The Dairy Meadow, Opposite Raby Hall Farm.
(adjacent to the top traffic lights)
Raby Hall Rd. Raby. Wirral.
CH63 4JF"


Two views of our strip taken from a DJI Quadcopter

Our Strip
Somewhere in the middle distance beyond the River Dee
To help get your bearings: Parkgate middle left ( Liverpool Cathedrals far left)
& Connah's Quay Bridge middle right!


The copse of trees to the South may be 70'high, but are situated in a valley and can
'usually' be avoided.
Hung up

To the North and quite close to the strip is an 8' thorn hedge,

this can be a major psycological barrier when landing into a cold South Easterly,
or in more friendly weather it has been known to act as a rather prickly backstop
for those floaters that really dont want to touch down.

This is the view to the SE with a mown corner of the pits showing,
could you imagine a better, more peaceful, uncluttered place to fly?

But periodically we have to live with a cheerful band of lively and inquisitive heifers!.

Great care is taken to ensure that no harm comes to the home herd, and it must be said that they hardly seem to notice the 80db of a fast low pass just feet above their heads.

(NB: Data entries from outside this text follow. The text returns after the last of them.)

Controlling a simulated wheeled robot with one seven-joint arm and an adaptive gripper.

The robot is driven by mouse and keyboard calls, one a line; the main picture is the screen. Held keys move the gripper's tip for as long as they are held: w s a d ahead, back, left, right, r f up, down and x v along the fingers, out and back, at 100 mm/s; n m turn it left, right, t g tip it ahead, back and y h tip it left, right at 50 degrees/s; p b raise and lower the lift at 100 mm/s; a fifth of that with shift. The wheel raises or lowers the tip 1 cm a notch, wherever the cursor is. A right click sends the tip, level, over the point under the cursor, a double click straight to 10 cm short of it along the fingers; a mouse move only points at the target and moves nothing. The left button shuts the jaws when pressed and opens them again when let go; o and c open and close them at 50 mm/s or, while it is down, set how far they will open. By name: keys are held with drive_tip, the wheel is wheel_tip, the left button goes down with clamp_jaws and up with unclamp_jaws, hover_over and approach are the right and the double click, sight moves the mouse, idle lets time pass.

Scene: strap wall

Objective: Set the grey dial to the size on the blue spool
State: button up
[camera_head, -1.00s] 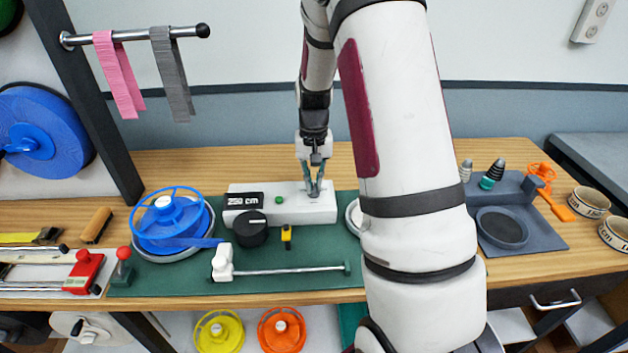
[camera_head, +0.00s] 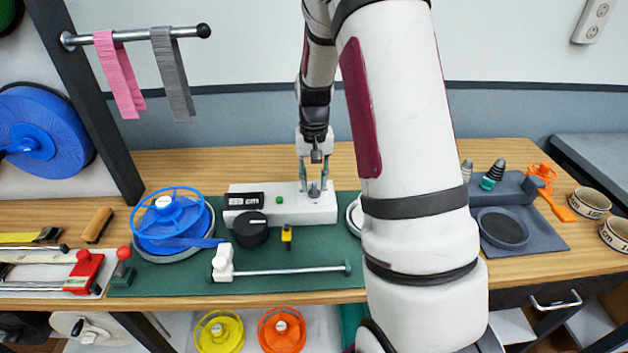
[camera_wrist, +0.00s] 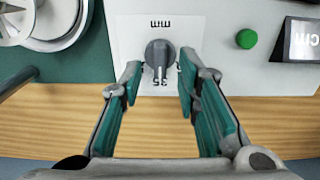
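The grey dial (camera_wrist: 159,54) shows in the wrist view on a white plate with dark markings around it, some partly hidden; one below it looks like an upside-down 25. My gripper (camera_wrist: 159,78) is open, its teal-padded fingers on either side of the dial's near end, with nothing visibly gripped. In the head view my gripper (camera_head: 314,187) is over the right end of the white box (camera_head: 290,212). The blue spool (camera_head: 170,221) lies left of that box on a round holder; I cannot read a size on it.
A display (camera_head: 244,200), green button (camera_wrist: 246,38) and black knob (camera_head: 250,229) are left of my gripper in the head view. A white-handled rod (camera_head: 290,270) lies in front. A grey tray (camera_head: 540,243) is at right. A larger blue reel (camera_head: 40,140) hangs at left.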

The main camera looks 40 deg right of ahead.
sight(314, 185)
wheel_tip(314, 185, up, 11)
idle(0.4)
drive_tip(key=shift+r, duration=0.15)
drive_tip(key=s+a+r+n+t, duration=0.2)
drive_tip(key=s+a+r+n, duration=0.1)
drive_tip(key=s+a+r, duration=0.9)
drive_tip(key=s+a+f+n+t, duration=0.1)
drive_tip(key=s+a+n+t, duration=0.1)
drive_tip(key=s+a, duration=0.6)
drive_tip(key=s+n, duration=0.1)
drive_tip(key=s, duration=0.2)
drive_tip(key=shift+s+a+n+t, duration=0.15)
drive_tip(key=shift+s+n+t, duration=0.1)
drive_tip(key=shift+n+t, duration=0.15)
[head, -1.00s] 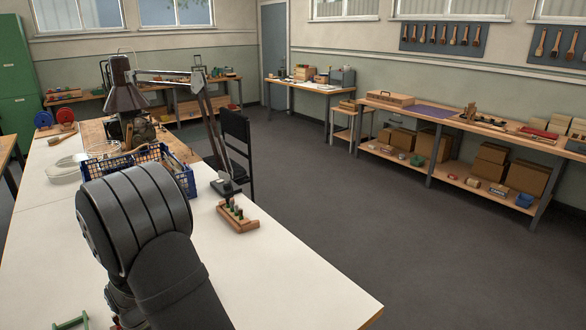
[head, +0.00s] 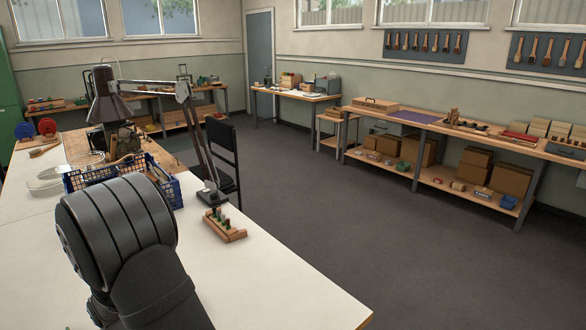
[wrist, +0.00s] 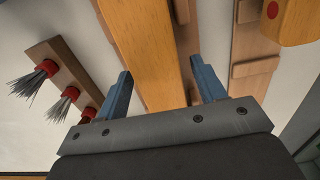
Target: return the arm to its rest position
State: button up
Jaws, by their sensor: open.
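My gripper (wrist: 161,68) shows in the wrist view with its two blue fingers apart. A long yellow-orange wooden bar (wrist: 145,50) runs through the view between the fingers, apparently beyond them; I cannot tell the gap, and no grip on it shows. To the left is a brown wooden strip (wrist: 62,62) with several dark bristle tufts (wrist: 35,80) in red collars. In the head view my own arm fills the lower left, and my gripper does not show there.
On the white table (head: 270,290) stand a blue crate (head: 172,190), a desk lamp (head: 105,105) and a small wooden rack (head: 225,226). The table's front right is clear. A black chair (head: 222,150) stands behind it. Open floor (head: 330,215) separates the table from the wall benches (head: 435,125).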

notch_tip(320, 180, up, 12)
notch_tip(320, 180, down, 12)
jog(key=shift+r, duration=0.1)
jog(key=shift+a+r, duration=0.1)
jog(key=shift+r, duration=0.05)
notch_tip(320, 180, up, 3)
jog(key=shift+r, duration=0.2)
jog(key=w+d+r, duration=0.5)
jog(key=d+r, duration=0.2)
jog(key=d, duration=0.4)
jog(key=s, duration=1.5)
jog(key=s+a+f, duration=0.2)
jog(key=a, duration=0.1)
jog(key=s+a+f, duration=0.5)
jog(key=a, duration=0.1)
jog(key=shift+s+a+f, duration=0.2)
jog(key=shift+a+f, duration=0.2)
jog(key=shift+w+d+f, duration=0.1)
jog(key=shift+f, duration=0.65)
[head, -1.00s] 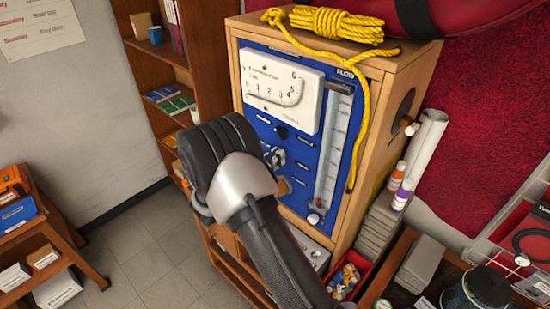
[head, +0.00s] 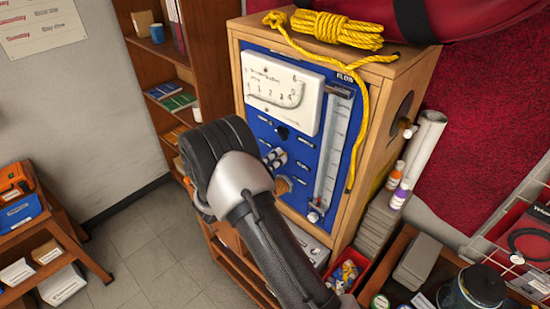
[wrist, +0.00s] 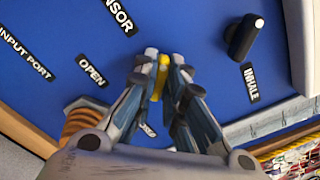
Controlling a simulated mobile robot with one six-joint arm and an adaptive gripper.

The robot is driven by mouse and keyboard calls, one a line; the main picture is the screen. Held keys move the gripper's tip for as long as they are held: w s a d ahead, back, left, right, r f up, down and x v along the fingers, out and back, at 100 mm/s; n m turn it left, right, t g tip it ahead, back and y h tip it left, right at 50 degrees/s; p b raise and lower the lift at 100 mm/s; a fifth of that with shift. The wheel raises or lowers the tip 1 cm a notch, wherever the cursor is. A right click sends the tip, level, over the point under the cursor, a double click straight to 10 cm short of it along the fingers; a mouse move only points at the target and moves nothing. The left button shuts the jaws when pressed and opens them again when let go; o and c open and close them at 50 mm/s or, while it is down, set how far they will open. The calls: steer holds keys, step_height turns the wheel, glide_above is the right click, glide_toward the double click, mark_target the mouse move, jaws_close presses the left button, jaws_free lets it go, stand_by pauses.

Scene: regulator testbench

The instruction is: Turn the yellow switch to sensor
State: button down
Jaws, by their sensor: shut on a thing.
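The yellow switch (wrist: 161,77) shows in the wrist view as a narrow yellow piece on the blue panel (wrist: 195,25). My gripper (wrist: 162,70) is shut on it, with a fingertip on each side. In the wrist view, the label SENSOR (wrist: 118,14), cut off by the top edge, lies up and left of the switch. The label OPEN (wrist: 90,70) lies to its left. A further label below is partly hidden by my fingers. In the head view my gripper (head: 275,158) is at the panel, and the switch is hidden.
A black knob (wrist: 243,37) and the label INHALE (wrist: 250,82) are right of my fingers. An orange-brown ribbed fitting (wrist: 82,125) is close at lower left. A flow tube (head: 333,150) and white gauge (head: 283,92) are on the panel. Yellow rope (head: 362,120) hangs beside the tube.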

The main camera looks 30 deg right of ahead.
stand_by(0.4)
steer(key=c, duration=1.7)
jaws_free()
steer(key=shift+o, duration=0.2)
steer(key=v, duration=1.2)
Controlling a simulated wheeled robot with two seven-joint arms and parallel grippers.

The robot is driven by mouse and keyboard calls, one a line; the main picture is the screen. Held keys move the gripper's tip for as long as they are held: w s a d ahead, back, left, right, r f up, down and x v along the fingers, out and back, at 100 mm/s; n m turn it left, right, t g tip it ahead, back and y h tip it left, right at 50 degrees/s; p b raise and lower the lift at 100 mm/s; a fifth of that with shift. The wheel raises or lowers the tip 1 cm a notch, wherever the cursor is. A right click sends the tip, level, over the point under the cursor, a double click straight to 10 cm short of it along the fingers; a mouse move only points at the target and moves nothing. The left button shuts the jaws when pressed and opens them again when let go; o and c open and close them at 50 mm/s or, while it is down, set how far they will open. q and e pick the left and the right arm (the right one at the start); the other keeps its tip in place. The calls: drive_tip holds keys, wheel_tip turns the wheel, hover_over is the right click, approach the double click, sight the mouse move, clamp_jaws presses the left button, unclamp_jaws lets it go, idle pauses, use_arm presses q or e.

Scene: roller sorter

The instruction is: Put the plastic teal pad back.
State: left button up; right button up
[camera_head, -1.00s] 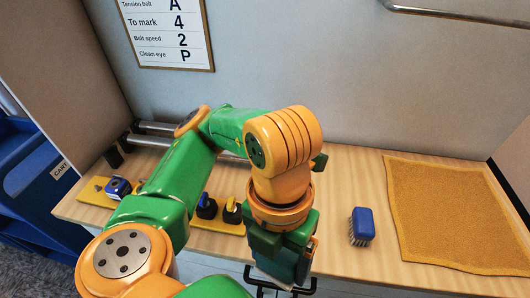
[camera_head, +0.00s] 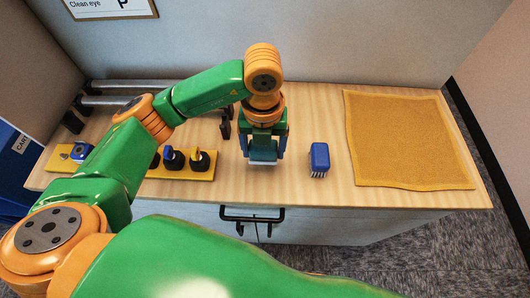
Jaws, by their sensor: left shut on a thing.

Every member goes equipped with bin bag, this is an insurance policy so that in the event of an 'unfortunate' every scrap of Balsa, snapped props, batteries, shattered servos and mangled bits of engine are carefully collected for fear of giving a greedy ruminant a major digestive problem.

We have to be particularly careful not leave our debris lying about!

At some times of the year we 'enjoy' the company of a frisky and very inquisitive group of heifers. Their sudden stampede in your direction can be quite alarming particularly if you are showing off with a fast, low, inverted pass at the time.

Every attempt to house train these animals has failed!

When a member, greasing in, encounters a large steaming cow pat
that is when the 'proverbial' hits the fan.!

so our 'groundsman' Phil has volunteered to take on the unenviable task
of wielding the shovel.
Well, after all, our little wheels might get soiled

The good news is that at 4pm each parting day,
the lowing herd winds slowly o'er the lea,
the cowman homeward plods his weary way,
And leaves the strip to fliers and to me!